Soil Newtown est une ville-nouvelle, une cité-dortoir paisible, sans histoires, où il fait bon vivre parmi de charmants voisins, au milieu de haies rigoureusement taillées… Jusqu’à cette fameuse nuit où une panne de courant plonge la bourgade dans l’obscurité. Le lendemain, on constate la disparition d’une famille, puis surviennent d’autres faits étranges, comme cette inexplicable « colonne » de sel dans la chambre de la fillette disparue ou comme cette monumentale et énigmatique « colline » de sel subitement apparue dans la cour de l’école et où repose le cœur du hamster de la même fillette… Dès lors, la réalité semble se détraquer et la petite ville s’abandonne à un tourbillon d’événements sans cesse plus insolites, à une folie ambiante que rien ne semble pouvoir arrêter…

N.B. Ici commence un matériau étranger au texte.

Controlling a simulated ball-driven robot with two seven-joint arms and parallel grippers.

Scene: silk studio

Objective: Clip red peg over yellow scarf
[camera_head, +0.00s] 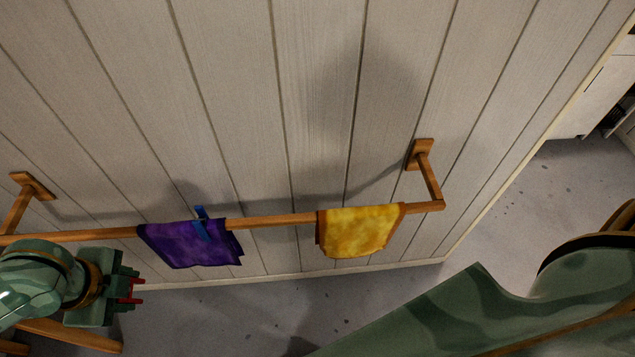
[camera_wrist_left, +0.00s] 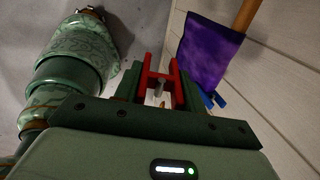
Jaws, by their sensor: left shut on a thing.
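The yellow scarf (camera_head: 358,232) hangs over the wooden rail near its right end in the head view. My left gripper (camera_head: 128,290) is at the lower left, below the rail and left of the purple scarf. It is shut on the red peg (camera_head: 134,291), which sticks out of the fingers to the right. The red peg (camera_wrist_left: 160,82) also shows between the fingers in the left wrist view. The peg is well apart from the yellow scarf. My right gripper is not in view.
The wooden rail (camera_head: 275,220) runs along the plank wall (camera_head: 300,90) on brackets. A purple scarf (camera_head: 190,245) hangs left of the yellow one, with a blue peg (camera_head: 201,224) over it. The rail between the scarves is bare.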

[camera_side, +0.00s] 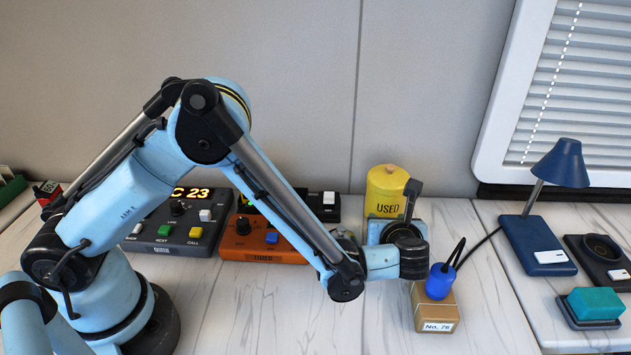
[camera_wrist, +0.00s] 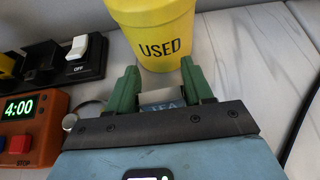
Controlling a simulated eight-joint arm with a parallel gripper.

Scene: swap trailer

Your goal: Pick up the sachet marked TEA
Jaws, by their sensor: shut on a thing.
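In the wrist view my gripper (camera_wrist: 160,92) has its two green fingers closed on a pale sachet with a blue band (camera_wrist: 162,103). The letters TEA show partly on the band; the lower part is hidden by the gripper body. The fingertips are just in front of a yellow canister marked USED (camera_wrist: 162,48), and I cannot tell whether they touch it. In the side view the canister (camera_side: 387,190) stands behind my wrist, and the fingers and sachet are hidden.
An orange timer (camera_side: 262,238) and a dark console (camera_side: 170,238) stand left of the canister. A box marked No. 76 (camera_side: 436,312) with a blue corded piece (camera_side: 440,281) on it is in front right. A blue lamp (camera_side: 560,165) and a teal block (camera_side: 595,303) are far right.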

D’apparences très sages, les couvertures mettent en scène le quotidien banal de cette famille disparue, à l’évidence heureuse et idéalisée. Mais au dos de la jaquette, chacune de ces images cache une ombre inquiétante, paraissant d’abord humaine puis se déformant sans cesse au fil des volumes. Que représente cette silhouette étrange ? A-t-elle seulement un rapport avec l’intrigue ou n’est-elle qu’un pur symbole du caractère fantastique de l’intrigue à venir ?
Au contraire de bien des mangas, les premières pages ne nous plongent pas d’emblée dans une scène d’action ébouriffante mettant en scène le héros. Ici, le récit s’ouvre sur une trentaine de pages absolument muettes, qui nous invitent à suivre une comète à travers les âges, au-dessus d’un paysage initialement vierge, puis progressivement domestiqué par l’homme jusqu’à la construction de Soil Newtown. Au milieu se glissent deux scènes dont le sens ne peut que nous échapper à ce stade : une cérémonie primitive, puis le massacre d’un village par un tueur aux yeux bandés. Le décor est planté, déjà étrange, difficile à cerner…

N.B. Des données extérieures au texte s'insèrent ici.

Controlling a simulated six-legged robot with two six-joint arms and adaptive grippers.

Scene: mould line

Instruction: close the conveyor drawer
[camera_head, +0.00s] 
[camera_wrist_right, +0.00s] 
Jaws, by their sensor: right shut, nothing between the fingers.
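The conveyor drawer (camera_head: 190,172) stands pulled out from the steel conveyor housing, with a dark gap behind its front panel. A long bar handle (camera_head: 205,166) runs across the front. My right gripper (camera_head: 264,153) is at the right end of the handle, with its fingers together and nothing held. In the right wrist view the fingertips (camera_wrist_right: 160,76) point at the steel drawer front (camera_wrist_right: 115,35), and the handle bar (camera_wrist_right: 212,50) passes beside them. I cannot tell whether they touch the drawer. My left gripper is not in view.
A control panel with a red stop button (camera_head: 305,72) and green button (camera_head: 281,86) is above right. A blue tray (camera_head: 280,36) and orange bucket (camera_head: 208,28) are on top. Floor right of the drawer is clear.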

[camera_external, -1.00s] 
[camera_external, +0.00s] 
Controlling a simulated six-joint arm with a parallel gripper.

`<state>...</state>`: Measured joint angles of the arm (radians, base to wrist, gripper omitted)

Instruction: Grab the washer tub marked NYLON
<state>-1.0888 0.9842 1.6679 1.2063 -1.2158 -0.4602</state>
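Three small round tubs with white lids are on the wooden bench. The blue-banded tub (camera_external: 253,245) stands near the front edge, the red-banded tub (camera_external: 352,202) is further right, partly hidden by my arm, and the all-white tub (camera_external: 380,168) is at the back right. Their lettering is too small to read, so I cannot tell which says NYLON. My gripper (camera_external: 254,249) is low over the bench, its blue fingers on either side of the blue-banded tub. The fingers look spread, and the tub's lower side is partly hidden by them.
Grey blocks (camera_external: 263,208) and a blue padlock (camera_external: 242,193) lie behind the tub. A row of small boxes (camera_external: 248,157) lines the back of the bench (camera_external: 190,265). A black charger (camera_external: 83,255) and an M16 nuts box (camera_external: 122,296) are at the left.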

Arrivent alors les « héros »… Ou disons plutôt le couple fort peu reluisant formé par les policiers chargés de l’enquête. Lui, le capitaine Yokoi, gras et répugnant, passe son temps à se gratter les couilles, à se renifler les aisselles, à tenir des propos vulgaires et méprisants à l’encontre de sa jeune co-équipière qu’il se plaît à harceler. Elle, le lieutenant Onoda, est un laideron timide et maladroit, au visage mangé par d’énormes lunettes, mais d’emblée décidée à « tout comprendre » alors même qu’elle affirme qu’ « il se passe dans notre monde des choses qui dépassent notre compréhension » (tome 1, p.40). D’un grotesque assumé, le duo ne paye pas de mine. Pourtant, ces deux personnages présentés comme ridicules vont évoluer de façon passionnante, dévoilant tant leurs passés troubles et leurs failles intimes que leur force de caractère.

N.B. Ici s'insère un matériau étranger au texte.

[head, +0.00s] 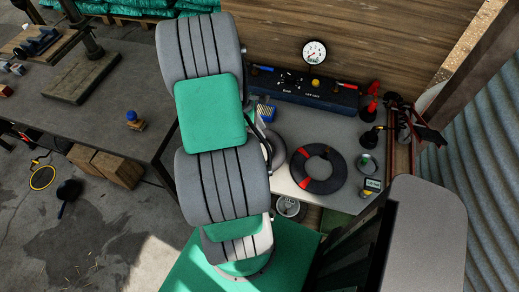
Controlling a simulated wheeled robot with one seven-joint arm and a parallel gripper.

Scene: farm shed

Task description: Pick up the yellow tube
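I cannot make out a yellow tube in the head view. My arm rises through the middle of the picture and covers part of the bench (330,137), so things behind it are hidden. My gripper is not visible. The yellow things I see are a small round yellow knob (316,83) on the dark blue control box and a yellow-rimmed round object (42,177) on the floor at far left.
On the bench are a dark blue control box (290,89), a round gauge (314,53), a black-and-red ring (319,168) and a small meter (372,185). Red-and-black parts (371,105) stand at right, near a corrugated wall (460,180).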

Autour d’eux va défiler une extraordinaire galerie de personnages tout aussi étonnants. En vrac : des flics locaux sympathiques mais dépassés par ces événements auxquels leur boulot planqué ne les avait pas préparés ; une petite vieille défigurée, seule rescapée d’une très ancienne tuerie ; un intrigant professeur qui se promène sous un masque antique ; la fugitive apparition d’un homme « couvert d’écailles » ; deux gamins totalement barrés, adeptes de la théorie du complot, autoproclamés détectives du paranormal et détenteurs d’objets frappadingues ; un jeune garçon qui pratique l’automutilation ; un notable voyeur et pédophile ; une bande de jeunes violeurs ; d’inquiétants agents du gouvernements ; etc.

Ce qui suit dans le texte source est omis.